The story does not stop there. Allison has reaped other advantages from Jorgensen’s support. “It’s hard for me to pick a single lane within my field,” the award-winning short filmmaker says. Being interested in the entire process, Allison has truly appreciated the Jorgensen Guest Filmmaker Series, which brings top-tier filmmakers from around the world to Bloomington.

Allison is also an expert, 16mm film being one of his main research interests. It’s the “collectors’ gauge of choice,” He explains. “At the time of its introduction it was the amateur’s film gauge and go-to medium.” The advent of 16mm made filmmaking accessible for the first time to organizations and wealthier or determined individuals.  It wasn’t until 1932 when 8mm came out – the home movie format – that “everybody could really dive in and start making their own movies.”
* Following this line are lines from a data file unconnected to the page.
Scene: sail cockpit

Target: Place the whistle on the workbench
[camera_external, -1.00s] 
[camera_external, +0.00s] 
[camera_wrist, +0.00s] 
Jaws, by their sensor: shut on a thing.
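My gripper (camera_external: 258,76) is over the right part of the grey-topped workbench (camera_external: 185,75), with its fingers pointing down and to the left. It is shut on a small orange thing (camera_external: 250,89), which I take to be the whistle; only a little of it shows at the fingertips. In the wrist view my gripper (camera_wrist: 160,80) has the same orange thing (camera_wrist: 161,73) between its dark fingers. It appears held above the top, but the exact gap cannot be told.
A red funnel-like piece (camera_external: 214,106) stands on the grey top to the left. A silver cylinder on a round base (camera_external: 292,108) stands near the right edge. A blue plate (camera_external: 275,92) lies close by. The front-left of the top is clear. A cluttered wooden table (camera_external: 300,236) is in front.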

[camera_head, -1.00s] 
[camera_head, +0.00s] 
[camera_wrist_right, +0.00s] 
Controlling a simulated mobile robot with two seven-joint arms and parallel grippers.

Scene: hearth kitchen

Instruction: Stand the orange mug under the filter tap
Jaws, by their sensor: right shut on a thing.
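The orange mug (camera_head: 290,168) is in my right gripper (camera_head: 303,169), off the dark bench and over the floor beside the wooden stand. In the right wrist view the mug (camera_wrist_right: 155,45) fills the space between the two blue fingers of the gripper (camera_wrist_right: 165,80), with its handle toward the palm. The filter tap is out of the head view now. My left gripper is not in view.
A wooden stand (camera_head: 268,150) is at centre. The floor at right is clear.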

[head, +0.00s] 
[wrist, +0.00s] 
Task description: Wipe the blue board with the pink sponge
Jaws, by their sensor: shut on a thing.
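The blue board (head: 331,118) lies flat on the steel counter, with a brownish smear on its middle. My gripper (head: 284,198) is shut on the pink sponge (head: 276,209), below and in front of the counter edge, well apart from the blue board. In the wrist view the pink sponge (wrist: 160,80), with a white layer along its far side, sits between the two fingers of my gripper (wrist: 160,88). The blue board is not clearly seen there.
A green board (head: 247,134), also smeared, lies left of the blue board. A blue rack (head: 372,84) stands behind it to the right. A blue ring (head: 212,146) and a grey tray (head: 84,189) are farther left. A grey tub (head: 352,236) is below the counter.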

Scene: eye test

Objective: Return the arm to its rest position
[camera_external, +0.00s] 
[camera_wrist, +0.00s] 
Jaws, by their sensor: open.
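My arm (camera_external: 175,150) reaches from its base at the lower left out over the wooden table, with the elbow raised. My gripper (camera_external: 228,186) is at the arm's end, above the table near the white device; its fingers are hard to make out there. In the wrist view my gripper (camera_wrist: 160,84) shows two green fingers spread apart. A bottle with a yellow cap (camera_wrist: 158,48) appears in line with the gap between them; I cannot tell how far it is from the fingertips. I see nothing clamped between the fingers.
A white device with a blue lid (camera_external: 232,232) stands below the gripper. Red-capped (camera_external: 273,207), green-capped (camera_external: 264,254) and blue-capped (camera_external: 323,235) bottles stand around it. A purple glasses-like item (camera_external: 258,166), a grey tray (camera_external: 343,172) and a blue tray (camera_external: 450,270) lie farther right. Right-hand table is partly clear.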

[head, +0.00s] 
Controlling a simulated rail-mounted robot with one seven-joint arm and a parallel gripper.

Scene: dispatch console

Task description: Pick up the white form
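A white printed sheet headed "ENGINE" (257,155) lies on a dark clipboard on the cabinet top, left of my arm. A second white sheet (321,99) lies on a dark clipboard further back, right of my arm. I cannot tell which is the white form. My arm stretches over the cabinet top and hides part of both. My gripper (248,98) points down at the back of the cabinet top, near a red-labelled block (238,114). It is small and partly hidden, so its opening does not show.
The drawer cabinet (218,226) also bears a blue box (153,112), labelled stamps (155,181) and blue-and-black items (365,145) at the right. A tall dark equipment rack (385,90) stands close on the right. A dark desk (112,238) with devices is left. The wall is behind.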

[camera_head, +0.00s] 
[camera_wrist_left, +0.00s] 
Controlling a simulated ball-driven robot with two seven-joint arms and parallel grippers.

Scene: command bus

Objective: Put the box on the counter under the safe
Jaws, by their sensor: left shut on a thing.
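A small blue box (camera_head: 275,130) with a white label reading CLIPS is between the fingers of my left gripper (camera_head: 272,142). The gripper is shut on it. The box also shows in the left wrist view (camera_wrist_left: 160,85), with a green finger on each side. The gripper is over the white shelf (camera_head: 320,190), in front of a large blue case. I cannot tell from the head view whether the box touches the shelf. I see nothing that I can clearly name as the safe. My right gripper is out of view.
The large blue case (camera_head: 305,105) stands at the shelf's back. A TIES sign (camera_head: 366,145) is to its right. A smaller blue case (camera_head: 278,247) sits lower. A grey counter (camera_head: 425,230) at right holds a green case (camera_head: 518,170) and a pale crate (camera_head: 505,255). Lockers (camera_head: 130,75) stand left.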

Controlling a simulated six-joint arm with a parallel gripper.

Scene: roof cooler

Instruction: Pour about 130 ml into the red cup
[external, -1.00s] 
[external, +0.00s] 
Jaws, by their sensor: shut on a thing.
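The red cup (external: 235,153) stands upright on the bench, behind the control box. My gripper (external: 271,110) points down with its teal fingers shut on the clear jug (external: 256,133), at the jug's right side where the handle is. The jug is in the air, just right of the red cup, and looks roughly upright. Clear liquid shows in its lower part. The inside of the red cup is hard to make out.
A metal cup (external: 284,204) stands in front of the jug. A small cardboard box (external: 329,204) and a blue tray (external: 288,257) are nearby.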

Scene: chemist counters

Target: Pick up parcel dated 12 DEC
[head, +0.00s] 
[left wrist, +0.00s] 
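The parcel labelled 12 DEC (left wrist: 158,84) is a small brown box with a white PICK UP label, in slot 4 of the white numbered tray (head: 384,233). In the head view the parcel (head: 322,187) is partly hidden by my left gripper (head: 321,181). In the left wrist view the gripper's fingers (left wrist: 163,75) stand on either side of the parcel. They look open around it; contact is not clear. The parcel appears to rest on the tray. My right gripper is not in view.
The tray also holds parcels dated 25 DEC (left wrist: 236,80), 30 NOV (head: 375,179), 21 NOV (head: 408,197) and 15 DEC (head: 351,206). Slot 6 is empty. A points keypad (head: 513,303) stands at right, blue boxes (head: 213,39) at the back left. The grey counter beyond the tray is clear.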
A Century of 16mm will be celebrated in 2023. “IU is going to be the hub for this grand celebration of all things 16mm.” According to Allison, Stoeltje and IULMIA are working overtime to secure funds to “commission films by prominent filmmakers, IU students, and IU alums who are shooting film on 16mm.” They also hope to “dig deep into the archives collection.” They will be hosting a conference on 16mm scholarship, and will have an exhibition of the cameras from the Alan Lewis collection, which will be co-curated by Allison. 

The historic McCalla School, which is currently undergoing renovation and will house the Collections Teaching, Research & Exhibition Center (CTREC) will be the exhibition site during the event and the IU Cinema and the Moving Image Archive’s Screening Room will host the screenings.